Though Brevik says he'd like his lamp making to become a viable business, his interest in whales is not trifling, nor are his intentions solely artistic. He is also a scientist and a champion of biodiversity.
In 2014, Brevik moved to Burlington to enter a graduate program in the Department of Plant and Soil Science at the University of Vermont. Generally, he's interested in the impact of humans on the planet's nonhumans. Specifically, as he explains on his website, his studies have a two-pronged goal: "to find a way we can understand how to make a world for our kin of all species"; and to explore the evolution of the Colorado potato beetle as a result of transposable elements and epigenetics.
Wait, potato beetle? That seems like a far cry from whales. Clearly Brevik's interest extends to creatures large and small. Regardless of size, he notes, all species can fall prey to their environments, whether they're sprayed with pesticides or they choke on plastic waste in the ocean. The tiny potato beetle has become resistant to more than 50 pesticides to date, Brevik notes. Accordingly, it gives scientists a chance to observe evolution practically in real time: the rapid adaptation of an insect trying to outpace constant chemical attacks.
"Our relationship with this beetle is that they're a pest," Brevik says. It's easy to see why — the bug can destroy thousands of acres of potatoes.
"How to cultivate empathy even for a species we dislike is a tough one," Brevik concedes. But heightening our empathy may be necessary for our own survival. In a paper posted on his website, Brevik argues that Earth's ecological crisis is directly related to humans' attitude of superiority to other species. We may consider unwelcome plants or animals "invasive," yet "Which species is causing the most damage on the Earth?" Brevik asks.
In a statement on his site, Brevik connects those ecological concerns with his artistic practice. "Coming to terms with the grief caused by the endangerment and extinctions of plants and animals which we humans are responsible for is a monumental challenge," he writes. "I work to find ways that art can help to foster a sense of deep connectedness with the nonhuman kin with whom we share the world."
Hence the whale lamps — not to mention the other creatures Brevik has constructed, which include wasps, centipedes, grasshoppers, trilobites and fireflies.
While science alone hasn't persuaded us to change our thinking about human-to-nonhuman connections, art can bring the issue "down to an individual scale," Brevik suggests. Last November he put that principle in practice when he presented a large installation called "Entangled: Ghost Whales" at a meeting of the North Atlantic Right Whale Consortium in the New Bedford Whaling Museum. Large "ghost whale" lanterns were suspended overhead and caught up in fishing lines. As photos of the installation show, the sight was gut wrenching.
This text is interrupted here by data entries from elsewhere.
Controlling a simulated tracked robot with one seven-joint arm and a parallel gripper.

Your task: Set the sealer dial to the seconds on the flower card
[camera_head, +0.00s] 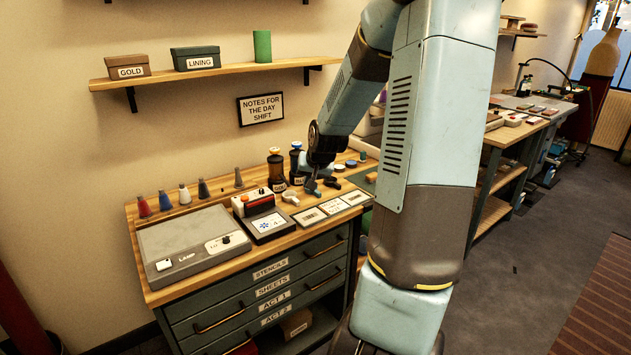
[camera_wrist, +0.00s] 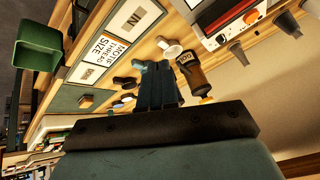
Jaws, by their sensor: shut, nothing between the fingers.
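My gripper (camera_head: 312,187) is shut and empty, right of the machine. In the wrist view, my gripper (camera_wrist: 158,68) points at the table, and the machine (camera_wrist: 222,20) is at top right.
Dark bottles (camera_head: 276,170) stand behind, near my gripper. Several coloured cones (camera_head: 165,201) line the table's back edge. Framed cards (camera_head: 332,207) lie along the front right. A green bin (camera_wrist: 38,45) shows in the wrist view. Drawers (camera_head: 272,285) are below the tabletop.

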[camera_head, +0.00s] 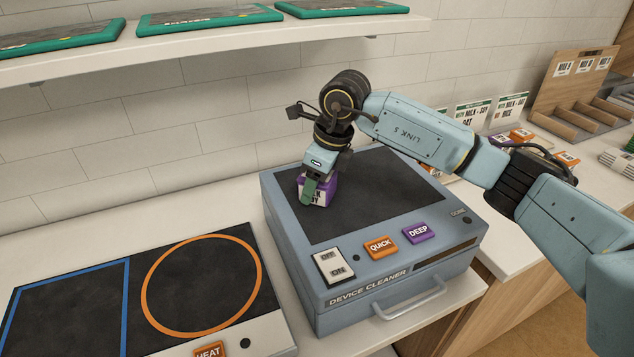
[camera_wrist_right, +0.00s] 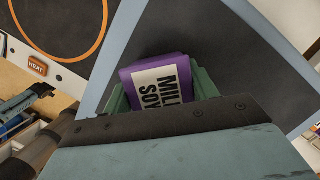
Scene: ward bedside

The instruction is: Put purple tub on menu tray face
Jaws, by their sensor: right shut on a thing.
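The purple tub (camera_head: 318,190) has a white label with black lettering, and it shows large in the right wrist view (camera_wrist_right: 158,82). My right gripper (camera_head: 312,188) is shut on it, its green fingers on the tub's sides. The tub is over the left part of the dark top panel (camera_head: 370,215) of the device cleaner; I cannot tell whether it touches the panel. I see nothing labelled as a menu tray; green-edged flat slabs (camera_head: 205,19) lie on the shelf above. My left gripper is not in view.
The device cleaner (camera_head: 300,270) has a switch, QUICK and DEEP buttons and a front handle. A heating plate (camera_head: 200,285) with an orange ring is at left. Milk cards (camera_head: 510,108) and a wooden rack (camera_head: 575,85) stand at right. The shelf (camera_head: 110,58) overhangs the back.

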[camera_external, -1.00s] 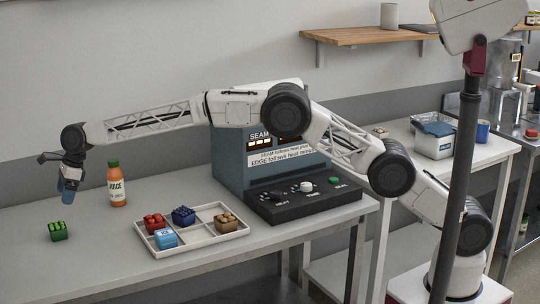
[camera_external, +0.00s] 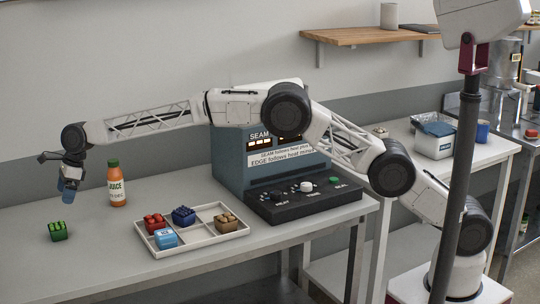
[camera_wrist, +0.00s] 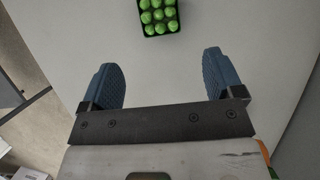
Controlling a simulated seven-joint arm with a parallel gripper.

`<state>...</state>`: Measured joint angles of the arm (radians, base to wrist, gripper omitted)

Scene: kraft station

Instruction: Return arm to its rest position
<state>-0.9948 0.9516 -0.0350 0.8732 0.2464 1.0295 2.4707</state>
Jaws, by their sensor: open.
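My gripper (camera_external: 68,190) is at the left end of my outstretched arm, above the left part of the grey table (camera_external: 95,265). In the wrist view my gripper (camera_wrist: 164,82) shows two blue fingers spread apart with nothing between them. A green punnet (camera_external: 57,231) of round green items sits on the table below and apart from the fingers. It also shows in the wrist view, where the green punnet (camera_wrist: 159,16) lies beyond the fingertips.
A juice bottle (camera_external: 116,184) stands upright just right of my gripper. A white divided tray (camera_external: 193,241) holds red, dark blue, light blue and brown packs. A sealing machine (camera_external: 231,165) stands behind it, below my arm. A dark pole (camera_external: 463,170) rises at the right.
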Brevik's ambitions include finishing his PhD and "doing larger installations and partnering with organizations." One idea is to create an installation of lanterns equal in number to the surviving members of a particular endangered species — for example, 73 lanterns to represent the 73 southern resident killer whales thought to remain in the northwestern Pacific Ocean.
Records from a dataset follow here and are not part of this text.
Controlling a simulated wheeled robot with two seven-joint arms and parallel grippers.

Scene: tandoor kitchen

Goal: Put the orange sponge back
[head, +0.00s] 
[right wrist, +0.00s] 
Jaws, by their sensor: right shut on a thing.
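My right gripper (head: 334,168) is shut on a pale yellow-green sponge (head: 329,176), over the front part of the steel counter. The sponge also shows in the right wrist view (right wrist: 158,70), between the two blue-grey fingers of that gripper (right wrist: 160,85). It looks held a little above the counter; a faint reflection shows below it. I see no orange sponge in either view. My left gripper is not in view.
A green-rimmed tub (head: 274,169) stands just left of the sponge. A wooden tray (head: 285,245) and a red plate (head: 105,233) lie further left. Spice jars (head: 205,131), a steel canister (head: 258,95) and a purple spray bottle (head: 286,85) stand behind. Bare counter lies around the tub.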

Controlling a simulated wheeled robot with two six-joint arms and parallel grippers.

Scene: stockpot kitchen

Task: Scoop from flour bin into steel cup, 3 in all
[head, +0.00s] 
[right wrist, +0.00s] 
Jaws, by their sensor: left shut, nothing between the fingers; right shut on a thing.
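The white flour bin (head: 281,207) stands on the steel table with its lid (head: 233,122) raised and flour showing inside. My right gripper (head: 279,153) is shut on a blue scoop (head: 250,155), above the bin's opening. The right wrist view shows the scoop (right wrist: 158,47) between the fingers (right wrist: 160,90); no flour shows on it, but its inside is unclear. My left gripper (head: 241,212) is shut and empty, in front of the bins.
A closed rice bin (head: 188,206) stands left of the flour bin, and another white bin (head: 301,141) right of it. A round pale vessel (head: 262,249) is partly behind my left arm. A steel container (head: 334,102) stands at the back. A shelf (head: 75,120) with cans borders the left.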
Ecological crises happen in Vermont, too, Brevik notes, and his next project is locally relevant. Funded with a recent grant from the Vermont Arts Council, it will address the state's endangered bird species. Overall, Vermont lists 52 animals as endangered or threatened, as well as 163 plants.
Meantime, at this weekend's Art Hop, science and art will meet in a marine-themed installation at Generator. Creatures crafted by other Illumination Collective members will join Brevik's whale, Thompson says. Perhaps empathy will show up, too.